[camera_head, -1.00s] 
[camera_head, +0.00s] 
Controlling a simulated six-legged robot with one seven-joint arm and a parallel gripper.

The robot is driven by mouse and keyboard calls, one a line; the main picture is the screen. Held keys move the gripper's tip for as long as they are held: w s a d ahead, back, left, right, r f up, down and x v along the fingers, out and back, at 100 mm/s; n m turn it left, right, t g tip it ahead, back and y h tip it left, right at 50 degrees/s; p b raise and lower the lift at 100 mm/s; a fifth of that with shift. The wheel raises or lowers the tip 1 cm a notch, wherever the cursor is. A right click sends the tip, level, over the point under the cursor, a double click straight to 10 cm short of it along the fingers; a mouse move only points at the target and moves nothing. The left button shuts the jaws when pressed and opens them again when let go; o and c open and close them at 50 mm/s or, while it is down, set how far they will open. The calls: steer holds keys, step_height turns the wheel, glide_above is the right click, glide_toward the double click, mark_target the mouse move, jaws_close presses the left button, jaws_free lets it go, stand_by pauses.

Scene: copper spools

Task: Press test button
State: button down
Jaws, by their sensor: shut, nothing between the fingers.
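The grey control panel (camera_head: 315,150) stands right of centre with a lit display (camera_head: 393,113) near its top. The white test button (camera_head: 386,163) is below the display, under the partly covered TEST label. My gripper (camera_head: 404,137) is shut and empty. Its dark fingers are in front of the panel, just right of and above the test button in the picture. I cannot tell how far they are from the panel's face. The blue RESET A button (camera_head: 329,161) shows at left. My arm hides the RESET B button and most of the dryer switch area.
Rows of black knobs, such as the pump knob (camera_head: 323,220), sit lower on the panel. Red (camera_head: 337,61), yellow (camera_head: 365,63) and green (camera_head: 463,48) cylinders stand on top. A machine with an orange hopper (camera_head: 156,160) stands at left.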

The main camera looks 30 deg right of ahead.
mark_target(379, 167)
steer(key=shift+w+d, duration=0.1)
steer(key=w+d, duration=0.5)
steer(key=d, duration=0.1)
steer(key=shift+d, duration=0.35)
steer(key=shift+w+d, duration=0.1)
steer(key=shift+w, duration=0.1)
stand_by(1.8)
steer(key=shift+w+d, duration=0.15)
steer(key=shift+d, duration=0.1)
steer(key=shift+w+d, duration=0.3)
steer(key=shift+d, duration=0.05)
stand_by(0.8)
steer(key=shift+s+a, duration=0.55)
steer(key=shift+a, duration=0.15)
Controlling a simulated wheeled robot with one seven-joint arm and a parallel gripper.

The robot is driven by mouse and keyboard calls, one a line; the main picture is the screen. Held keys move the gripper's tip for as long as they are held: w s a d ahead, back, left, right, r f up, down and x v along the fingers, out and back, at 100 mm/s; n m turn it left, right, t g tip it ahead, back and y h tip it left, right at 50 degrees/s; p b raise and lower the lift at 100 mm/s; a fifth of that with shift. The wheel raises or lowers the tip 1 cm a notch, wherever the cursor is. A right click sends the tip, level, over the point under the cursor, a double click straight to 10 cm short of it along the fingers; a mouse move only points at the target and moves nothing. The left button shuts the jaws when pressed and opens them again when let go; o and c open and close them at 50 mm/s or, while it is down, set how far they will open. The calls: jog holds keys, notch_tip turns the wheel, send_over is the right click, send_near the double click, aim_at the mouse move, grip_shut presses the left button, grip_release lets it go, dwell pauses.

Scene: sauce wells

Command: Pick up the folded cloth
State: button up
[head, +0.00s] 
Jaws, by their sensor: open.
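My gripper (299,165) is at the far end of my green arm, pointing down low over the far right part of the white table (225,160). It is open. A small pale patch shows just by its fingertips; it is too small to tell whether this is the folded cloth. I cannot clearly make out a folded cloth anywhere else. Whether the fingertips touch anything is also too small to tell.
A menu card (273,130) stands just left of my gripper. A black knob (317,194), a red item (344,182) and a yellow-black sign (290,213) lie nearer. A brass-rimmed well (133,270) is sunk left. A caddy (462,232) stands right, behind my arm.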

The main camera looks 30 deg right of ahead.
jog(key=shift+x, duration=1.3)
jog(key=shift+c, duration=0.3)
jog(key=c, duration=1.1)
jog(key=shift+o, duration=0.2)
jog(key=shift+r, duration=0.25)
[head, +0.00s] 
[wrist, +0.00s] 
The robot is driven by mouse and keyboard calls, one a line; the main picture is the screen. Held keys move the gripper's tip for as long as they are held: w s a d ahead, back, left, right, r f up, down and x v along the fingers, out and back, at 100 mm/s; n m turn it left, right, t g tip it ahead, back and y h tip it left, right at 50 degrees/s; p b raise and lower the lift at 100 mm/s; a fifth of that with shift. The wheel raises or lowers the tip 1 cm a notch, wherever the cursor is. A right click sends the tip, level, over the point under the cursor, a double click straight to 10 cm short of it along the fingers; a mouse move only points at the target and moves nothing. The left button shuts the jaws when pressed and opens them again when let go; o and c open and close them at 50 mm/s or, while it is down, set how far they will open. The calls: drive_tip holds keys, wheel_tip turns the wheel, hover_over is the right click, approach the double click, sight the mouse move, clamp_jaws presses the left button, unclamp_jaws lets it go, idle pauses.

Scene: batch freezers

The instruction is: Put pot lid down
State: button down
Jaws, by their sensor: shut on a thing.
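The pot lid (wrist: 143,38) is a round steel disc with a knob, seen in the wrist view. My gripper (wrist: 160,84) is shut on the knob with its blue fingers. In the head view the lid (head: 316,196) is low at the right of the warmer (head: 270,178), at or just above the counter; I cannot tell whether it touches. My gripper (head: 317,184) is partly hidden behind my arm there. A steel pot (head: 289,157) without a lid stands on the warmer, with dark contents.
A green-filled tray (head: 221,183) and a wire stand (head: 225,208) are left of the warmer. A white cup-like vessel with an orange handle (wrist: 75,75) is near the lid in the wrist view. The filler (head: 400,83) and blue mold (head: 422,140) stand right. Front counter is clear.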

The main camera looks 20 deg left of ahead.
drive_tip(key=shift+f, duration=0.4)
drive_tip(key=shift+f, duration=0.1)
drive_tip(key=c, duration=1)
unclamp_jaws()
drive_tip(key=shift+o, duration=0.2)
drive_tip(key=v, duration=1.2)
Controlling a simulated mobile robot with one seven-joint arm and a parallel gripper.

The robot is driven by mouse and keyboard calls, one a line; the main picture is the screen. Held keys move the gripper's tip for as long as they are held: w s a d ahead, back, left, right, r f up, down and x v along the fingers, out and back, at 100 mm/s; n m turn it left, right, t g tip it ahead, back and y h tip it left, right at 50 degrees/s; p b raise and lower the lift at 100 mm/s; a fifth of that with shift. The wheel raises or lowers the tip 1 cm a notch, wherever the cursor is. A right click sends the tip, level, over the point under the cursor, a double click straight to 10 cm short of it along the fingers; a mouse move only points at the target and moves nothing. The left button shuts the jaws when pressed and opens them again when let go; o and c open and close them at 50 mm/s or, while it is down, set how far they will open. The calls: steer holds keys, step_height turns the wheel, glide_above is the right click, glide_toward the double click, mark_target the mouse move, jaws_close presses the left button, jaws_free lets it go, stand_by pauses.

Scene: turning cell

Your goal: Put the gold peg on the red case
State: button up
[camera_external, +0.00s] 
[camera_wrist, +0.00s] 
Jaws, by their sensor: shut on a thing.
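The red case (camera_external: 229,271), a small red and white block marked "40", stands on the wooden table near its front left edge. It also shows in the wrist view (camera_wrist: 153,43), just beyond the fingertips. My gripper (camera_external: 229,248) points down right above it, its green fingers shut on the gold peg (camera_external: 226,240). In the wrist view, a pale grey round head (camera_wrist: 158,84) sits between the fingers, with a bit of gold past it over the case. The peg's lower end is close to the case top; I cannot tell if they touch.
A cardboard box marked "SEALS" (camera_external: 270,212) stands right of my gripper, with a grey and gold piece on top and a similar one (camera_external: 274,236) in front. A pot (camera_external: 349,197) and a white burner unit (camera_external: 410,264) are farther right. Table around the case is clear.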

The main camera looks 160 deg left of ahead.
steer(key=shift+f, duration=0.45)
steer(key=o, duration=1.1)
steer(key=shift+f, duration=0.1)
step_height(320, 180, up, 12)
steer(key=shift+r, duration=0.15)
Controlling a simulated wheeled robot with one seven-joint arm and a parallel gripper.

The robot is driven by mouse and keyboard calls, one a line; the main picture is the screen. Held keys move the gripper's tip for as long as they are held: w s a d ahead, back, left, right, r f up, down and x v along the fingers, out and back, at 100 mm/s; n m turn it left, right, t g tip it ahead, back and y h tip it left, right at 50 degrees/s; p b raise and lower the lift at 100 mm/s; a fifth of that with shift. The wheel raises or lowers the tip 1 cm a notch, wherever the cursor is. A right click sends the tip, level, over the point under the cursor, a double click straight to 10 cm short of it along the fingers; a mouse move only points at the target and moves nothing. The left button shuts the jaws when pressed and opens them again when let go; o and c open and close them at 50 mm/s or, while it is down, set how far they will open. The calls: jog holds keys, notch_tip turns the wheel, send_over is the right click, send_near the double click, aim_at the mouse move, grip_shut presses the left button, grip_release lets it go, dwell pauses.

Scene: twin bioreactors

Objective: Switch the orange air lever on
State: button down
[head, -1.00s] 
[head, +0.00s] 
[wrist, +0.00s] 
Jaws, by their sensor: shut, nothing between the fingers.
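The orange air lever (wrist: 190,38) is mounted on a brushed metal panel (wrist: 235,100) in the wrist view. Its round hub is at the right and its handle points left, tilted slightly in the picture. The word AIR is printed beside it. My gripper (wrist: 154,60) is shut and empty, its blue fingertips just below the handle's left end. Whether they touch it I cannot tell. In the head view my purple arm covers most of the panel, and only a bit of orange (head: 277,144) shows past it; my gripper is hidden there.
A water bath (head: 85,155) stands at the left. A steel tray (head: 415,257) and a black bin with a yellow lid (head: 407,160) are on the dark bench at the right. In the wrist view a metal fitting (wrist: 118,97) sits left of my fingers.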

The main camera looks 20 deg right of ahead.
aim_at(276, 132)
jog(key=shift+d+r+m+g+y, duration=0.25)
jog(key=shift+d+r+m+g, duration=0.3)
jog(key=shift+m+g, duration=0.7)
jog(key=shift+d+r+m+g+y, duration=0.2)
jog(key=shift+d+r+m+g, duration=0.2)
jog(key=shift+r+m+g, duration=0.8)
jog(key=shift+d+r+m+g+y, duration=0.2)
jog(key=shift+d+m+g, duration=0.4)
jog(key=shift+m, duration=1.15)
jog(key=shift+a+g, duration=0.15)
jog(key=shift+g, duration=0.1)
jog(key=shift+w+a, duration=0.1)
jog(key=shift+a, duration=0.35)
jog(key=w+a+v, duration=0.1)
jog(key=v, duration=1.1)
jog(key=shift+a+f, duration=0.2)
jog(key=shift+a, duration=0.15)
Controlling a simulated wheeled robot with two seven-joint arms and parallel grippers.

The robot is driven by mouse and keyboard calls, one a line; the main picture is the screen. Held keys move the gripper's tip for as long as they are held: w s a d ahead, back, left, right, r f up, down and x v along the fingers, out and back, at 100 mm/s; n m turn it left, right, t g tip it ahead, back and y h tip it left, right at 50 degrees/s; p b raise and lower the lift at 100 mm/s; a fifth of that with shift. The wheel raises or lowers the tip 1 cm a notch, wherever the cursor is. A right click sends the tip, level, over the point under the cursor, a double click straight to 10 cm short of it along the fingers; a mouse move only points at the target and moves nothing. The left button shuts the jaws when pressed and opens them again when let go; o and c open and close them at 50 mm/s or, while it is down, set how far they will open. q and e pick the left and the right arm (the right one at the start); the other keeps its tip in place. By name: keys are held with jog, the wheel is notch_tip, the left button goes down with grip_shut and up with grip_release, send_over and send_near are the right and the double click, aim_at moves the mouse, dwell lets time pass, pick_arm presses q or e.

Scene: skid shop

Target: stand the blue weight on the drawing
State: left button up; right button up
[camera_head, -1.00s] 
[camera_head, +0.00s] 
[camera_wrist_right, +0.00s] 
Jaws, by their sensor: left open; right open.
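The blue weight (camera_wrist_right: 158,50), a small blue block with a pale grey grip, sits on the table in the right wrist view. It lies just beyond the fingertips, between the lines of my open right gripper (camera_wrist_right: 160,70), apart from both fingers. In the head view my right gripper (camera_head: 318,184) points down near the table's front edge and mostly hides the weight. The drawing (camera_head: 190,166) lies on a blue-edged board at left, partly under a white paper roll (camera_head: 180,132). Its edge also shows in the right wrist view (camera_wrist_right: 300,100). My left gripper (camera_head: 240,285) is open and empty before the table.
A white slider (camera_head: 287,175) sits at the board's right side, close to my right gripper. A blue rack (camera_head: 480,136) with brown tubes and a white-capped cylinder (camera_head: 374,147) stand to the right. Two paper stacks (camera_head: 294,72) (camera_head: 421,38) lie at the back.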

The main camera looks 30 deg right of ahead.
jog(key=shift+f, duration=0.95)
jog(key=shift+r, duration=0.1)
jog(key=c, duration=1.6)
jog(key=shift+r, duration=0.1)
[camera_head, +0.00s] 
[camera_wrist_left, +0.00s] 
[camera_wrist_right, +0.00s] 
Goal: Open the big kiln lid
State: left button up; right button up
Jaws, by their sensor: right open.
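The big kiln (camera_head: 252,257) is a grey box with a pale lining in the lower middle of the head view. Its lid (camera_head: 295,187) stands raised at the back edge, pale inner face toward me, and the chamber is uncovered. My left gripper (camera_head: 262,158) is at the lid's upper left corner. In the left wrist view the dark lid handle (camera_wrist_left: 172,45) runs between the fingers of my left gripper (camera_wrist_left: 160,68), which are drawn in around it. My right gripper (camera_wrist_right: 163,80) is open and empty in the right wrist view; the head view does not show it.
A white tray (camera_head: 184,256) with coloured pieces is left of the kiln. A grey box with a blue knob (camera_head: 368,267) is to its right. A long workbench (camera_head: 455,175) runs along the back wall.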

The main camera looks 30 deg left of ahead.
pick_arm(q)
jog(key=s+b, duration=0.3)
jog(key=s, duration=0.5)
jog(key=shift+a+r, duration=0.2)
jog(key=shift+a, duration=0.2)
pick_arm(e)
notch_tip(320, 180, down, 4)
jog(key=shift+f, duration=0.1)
◆ ◆ ◆
* **Task**:
Copy each line containing the word "joint" from the data.

* **Finished exercise**:
Controlling a simulated six-legged robot with one seven-joint arm and a parallel gripper.
Controlling a simulated wheeled robot with one seven-joint arm and a parallel gripper.
Controlling a simulated mobile robot with one seven-joint arm and a parallel gripper.
Controlling a simulated wheeled robot with one seven-joint arm and a parallel gripper.
Controlling a simulated wheeled robot with two seven-joint arms and parallel grippers.

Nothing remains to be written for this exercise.